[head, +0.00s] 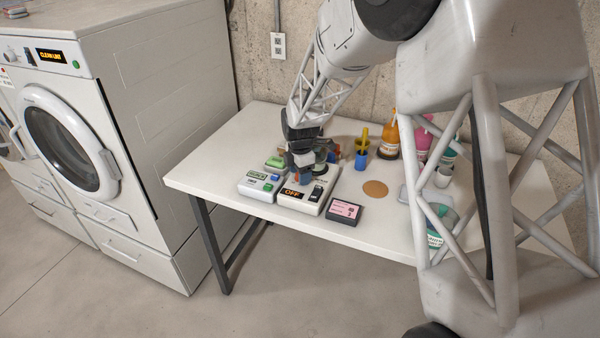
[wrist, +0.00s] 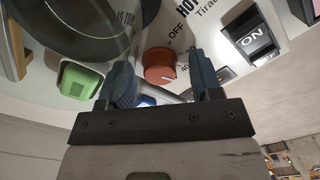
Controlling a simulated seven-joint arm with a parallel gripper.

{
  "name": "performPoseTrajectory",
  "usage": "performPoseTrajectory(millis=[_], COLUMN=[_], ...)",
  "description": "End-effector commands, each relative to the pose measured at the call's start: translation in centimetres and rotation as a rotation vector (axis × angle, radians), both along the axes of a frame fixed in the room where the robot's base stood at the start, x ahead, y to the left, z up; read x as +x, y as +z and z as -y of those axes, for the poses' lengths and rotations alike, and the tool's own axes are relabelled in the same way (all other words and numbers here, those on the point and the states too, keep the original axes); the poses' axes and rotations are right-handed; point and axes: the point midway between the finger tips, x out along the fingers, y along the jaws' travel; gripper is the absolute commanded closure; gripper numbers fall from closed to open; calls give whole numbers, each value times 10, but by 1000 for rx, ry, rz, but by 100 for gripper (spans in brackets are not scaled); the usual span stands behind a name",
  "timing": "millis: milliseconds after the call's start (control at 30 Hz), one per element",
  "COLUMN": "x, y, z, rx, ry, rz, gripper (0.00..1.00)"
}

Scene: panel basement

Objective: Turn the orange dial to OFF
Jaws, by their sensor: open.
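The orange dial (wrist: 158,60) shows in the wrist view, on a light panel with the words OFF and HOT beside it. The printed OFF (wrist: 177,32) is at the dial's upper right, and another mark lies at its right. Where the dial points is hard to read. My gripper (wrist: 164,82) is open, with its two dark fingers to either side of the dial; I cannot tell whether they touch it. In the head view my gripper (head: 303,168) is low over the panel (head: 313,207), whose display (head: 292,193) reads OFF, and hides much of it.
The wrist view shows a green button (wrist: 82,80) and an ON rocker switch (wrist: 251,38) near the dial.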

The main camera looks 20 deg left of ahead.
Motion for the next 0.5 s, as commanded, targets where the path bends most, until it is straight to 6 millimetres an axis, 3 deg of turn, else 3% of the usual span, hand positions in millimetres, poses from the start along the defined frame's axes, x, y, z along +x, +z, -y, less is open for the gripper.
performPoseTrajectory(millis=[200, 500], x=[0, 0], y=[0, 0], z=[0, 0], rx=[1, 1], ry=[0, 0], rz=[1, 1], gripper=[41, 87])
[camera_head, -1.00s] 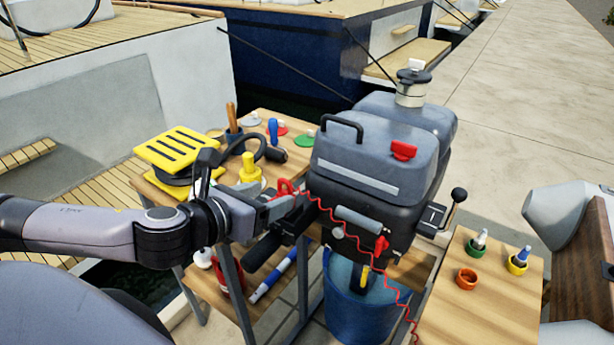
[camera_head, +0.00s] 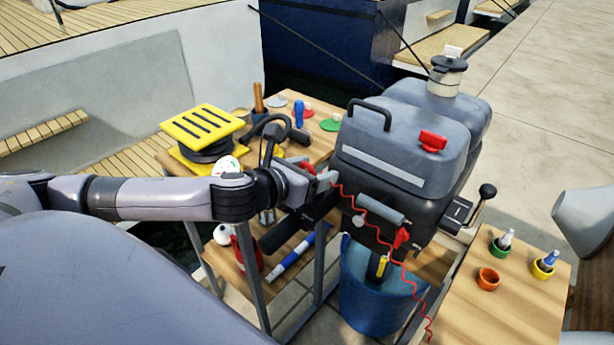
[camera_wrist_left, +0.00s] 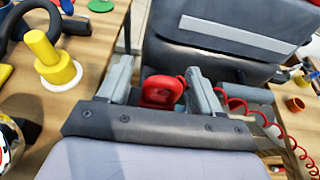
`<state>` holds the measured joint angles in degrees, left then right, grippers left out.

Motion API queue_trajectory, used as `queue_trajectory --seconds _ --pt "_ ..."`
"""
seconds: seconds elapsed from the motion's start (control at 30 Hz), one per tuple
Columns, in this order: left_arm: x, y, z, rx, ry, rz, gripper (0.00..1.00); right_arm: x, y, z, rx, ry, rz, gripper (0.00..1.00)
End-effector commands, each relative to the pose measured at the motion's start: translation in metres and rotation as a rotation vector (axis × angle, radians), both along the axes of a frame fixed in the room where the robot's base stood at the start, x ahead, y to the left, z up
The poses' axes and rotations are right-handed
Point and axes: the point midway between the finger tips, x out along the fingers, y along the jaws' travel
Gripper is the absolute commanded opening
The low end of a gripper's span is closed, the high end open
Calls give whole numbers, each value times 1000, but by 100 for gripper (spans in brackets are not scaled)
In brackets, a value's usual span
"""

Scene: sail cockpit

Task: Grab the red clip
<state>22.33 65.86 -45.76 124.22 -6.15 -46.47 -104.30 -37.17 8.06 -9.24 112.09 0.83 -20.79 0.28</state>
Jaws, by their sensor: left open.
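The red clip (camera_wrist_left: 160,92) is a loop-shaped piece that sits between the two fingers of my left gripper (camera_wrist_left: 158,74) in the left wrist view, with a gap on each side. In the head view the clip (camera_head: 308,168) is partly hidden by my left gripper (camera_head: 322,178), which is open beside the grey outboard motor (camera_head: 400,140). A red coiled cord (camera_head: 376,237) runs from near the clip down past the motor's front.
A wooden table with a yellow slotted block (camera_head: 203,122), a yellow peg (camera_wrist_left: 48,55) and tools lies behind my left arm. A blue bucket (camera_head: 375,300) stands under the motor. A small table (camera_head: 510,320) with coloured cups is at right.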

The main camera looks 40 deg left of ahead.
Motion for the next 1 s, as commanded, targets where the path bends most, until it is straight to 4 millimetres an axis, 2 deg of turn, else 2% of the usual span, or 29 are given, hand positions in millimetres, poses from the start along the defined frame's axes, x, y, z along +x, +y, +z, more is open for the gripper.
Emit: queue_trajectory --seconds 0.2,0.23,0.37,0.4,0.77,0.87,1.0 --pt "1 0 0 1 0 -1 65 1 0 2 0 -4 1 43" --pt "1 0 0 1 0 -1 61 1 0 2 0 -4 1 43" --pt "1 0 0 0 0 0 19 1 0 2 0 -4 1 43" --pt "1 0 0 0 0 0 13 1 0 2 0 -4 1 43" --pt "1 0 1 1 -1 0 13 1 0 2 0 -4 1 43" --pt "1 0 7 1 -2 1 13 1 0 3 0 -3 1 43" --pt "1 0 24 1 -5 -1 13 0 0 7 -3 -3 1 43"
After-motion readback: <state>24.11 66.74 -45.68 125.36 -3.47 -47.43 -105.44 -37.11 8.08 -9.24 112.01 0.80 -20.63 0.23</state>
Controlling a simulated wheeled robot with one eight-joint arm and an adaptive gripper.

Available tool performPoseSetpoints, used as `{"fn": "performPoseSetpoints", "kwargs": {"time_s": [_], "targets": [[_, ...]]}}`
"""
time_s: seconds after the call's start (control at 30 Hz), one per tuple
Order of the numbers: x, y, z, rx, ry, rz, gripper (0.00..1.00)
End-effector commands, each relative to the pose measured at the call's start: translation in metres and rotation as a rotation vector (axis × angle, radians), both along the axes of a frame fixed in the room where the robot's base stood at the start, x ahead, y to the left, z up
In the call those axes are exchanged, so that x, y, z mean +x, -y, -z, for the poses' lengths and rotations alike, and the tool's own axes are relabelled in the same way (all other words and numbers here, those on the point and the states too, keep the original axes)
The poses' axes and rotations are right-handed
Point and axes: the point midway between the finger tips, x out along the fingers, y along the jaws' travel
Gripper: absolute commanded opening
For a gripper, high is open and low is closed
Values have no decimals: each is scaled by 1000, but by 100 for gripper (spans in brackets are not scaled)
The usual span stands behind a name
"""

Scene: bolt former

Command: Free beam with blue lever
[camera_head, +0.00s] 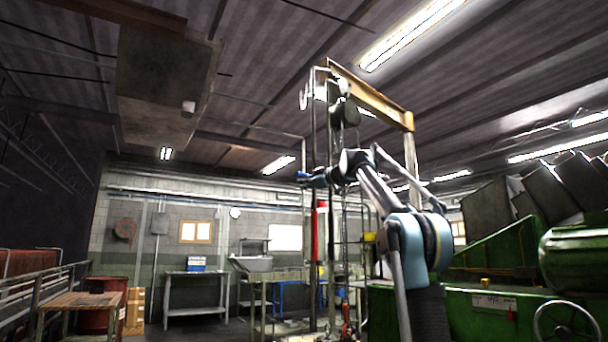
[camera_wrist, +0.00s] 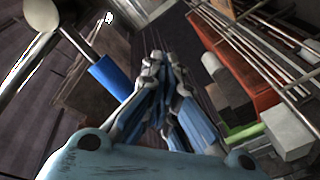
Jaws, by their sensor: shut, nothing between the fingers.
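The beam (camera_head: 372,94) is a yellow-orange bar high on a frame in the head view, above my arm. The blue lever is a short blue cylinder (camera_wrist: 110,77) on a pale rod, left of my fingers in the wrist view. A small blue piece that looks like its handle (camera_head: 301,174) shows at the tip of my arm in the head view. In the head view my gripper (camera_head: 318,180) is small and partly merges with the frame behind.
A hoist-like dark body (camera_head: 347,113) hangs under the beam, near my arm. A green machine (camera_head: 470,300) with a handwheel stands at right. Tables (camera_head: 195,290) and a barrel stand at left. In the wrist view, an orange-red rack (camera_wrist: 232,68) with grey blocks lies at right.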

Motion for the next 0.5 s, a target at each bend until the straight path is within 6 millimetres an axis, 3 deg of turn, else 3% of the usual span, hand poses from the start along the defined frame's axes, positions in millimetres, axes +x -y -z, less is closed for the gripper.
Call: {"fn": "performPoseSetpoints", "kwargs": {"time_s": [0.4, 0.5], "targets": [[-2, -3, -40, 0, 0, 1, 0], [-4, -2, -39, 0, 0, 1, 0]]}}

═══

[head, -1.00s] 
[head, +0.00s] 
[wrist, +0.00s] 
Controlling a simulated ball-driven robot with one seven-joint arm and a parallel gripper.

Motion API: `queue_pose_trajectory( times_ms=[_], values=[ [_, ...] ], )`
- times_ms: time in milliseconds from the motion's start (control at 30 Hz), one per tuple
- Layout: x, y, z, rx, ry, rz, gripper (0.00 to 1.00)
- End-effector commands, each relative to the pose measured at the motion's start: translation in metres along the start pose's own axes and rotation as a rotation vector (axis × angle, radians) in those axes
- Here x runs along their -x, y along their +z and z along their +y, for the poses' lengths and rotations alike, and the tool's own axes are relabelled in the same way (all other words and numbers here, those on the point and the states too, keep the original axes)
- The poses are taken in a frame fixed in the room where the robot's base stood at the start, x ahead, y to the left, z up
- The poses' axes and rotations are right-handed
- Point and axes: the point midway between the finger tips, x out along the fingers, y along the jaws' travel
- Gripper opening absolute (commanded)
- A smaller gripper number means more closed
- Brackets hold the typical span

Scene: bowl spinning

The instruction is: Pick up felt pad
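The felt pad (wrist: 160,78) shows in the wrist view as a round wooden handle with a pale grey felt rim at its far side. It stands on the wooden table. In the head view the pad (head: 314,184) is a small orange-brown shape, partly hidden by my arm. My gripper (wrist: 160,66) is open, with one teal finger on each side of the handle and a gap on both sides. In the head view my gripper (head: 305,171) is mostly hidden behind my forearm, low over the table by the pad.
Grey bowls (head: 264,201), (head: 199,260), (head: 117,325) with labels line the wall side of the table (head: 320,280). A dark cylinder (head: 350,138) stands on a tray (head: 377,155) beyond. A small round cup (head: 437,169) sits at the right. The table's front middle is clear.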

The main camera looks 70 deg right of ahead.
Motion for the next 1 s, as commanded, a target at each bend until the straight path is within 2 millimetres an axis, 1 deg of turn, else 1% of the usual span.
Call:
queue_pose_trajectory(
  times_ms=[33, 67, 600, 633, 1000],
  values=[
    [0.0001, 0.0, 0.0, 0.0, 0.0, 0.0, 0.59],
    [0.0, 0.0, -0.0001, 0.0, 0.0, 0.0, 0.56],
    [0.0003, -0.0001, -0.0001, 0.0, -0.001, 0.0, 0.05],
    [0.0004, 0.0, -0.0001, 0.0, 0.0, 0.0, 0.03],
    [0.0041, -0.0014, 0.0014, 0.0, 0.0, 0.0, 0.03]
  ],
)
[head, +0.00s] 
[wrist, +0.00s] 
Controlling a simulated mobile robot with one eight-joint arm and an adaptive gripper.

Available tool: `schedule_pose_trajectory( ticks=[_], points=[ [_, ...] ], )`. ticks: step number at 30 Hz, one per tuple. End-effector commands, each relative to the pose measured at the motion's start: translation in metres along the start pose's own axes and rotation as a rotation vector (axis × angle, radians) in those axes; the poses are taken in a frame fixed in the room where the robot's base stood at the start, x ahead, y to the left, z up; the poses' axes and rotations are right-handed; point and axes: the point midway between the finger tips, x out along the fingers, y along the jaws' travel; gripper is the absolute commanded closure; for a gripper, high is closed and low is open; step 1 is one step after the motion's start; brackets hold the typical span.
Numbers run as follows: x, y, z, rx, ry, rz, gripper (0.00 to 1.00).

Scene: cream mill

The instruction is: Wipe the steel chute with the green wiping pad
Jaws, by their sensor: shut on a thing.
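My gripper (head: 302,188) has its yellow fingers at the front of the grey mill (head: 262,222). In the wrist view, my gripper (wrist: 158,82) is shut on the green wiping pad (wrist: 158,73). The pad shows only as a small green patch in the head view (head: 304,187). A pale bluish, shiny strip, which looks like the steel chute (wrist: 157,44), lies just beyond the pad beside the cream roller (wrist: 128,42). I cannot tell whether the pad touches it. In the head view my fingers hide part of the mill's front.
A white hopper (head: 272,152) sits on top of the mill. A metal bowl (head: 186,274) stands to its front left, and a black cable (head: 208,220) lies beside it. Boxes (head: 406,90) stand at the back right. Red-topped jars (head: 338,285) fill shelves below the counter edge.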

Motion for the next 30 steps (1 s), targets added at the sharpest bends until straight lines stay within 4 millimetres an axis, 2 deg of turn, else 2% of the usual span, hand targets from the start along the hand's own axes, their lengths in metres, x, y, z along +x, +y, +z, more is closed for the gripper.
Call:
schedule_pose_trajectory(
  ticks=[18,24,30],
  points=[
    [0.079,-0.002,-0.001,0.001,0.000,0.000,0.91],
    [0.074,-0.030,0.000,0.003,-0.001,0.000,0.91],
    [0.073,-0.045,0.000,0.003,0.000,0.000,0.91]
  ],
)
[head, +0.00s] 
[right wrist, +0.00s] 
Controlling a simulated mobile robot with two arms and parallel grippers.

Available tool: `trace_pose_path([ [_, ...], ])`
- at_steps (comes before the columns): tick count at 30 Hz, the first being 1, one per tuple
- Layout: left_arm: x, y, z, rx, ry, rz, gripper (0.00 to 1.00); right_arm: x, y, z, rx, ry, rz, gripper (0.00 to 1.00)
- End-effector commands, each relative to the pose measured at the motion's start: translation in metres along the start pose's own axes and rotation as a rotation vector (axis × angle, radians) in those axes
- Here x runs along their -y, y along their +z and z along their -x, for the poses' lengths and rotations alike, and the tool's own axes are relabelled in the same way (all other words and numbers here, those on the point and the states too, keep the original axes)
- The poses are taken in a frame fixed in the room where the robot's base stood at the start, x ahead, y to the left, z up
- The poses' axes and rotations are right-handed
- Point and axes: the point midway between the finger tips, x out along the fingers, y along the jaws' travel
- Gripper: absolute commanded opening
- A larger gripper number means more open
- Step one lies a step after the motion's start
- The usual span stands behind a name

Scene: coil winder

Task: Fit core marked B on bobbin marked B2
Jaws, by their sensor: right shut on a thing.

═══

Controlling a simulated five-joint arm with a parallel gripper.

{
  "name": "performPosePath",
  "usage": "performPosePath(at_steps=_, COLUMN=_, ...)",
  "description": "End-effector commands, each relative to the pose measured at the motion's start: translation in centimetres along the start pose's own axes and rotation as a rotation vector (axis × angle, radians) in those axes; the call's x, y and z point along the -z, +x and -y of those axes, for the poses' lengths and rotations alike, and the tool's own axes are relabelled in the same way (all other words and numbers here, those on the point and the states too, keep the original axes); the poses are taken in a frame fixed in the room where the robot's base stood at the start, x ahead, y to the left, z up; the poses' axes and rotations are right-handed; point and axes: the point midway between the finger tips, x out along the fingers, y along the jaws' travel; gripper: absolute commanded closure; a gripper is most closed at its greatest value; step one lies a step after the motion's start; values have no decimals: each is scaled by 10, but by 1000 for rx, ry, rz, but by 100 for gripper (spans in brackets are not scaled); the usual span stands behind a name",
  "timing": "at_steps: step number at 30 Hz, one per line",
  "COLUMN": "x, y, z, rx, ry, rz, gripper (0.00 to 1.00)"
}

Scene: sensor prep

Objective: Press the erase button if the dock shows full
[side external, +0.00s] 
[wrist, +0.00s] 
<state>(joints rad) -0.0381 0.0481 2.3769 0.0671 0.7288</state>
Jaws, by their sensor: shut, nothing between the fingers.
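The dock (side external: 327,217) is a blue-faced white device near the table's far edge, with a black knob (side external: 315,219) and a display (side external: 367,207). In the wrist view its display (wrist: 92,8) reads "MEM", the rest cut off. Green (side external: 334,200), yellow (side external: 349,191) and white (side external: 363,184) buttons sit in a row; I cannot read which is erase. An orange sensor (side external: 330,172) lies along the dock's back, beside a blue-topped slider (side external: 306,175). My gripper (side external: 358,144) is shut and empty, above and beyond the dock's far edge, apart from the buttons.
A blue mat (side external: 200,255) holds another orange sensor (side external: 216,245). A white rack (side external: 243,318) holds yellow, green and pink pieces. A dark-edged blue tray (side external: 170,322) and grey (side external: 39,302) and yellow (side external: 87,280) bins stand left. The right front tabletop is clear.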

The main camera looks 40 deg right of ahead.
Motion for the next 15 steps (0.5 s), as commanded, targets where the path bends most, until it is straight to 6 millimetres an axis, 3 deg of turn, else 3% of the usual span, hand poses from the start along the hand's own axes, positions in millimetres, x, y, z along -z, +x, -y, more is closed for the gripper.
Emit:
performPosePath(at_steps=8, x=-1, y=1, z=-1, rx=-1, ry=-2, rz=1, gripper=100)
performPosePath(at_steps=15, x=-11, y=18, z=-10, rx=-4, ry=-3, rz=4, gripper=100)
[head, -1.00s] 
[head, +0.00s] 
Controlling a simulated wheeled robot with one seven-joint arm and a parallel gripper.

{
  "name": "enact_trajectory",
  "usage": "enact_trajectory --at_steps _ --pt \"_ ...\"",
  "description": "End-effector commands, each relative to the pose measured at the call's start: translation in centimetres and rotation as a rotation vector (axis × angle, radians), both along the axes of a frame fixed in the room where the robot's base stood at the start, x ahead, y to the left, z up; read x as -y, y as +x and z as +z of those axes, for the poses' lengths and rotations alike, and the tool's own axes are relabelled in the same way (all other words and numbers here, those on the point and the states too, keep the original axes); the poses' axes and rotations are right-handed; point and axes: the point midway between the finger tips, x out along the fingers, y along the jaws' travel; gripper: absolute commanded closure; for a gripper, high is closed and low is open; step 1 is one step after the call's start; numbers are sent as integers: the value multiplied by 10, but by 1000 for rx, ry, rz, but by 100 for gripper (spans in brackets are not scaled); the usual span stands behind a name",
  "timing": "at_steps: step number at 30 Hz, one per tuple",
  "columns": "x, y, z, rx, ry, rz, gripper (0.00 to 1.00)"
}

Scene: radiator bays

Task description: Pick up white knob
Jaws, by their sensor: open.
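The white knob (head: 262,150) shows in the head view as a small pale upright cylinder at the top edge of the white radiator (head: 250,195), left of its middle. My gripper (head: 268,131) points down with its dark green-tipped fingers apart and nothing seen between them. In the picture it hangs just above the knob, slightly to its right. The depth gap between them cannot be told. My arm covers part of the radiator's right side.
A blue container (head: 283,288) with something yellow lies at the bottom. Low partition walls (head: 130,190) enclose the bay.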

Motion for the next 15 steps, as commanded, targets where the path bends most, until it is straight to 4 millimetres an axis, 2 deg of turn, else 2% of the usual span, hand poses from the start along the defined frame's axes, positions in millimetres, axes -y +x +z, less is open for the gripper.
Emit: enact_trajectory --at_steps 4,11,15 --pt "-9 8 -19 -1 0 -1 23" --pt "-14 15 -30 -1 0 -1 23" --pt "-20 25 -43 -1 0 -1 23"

═══

§ INSTRUCTION:
Using the data above, extract exactly the lines from the one that holds "Controlling a simulated wheeled robot with one eight-joint" to the one that holds "call's start: translation in metres", both ends included, and no others.

§ RESULT FOR THIS TASK:
Controlling a simulated wheeled robot with one eight-joint arm and an adaptive gripper.

Available tool performPoseSetpoints, used as `{"fn": "performPoseSetpoints", "kwargs": {"time_s": [_], "targets": [[_, ...]]}}`
"""
time_s: seconds after the call's start (control at 30 Hz), one per tuple
Order of the numbers: x, y, z, rx, ry, rz, gripper (0.00..1.00)
End-effector commands, each relative to the pose measured at the call's start: translation in metres and rotation as a rotation vector (axis × angle, radians), both along the axes of a frame fixed in the room where the robot's base stood at the start, x ahead, y to the left, z up

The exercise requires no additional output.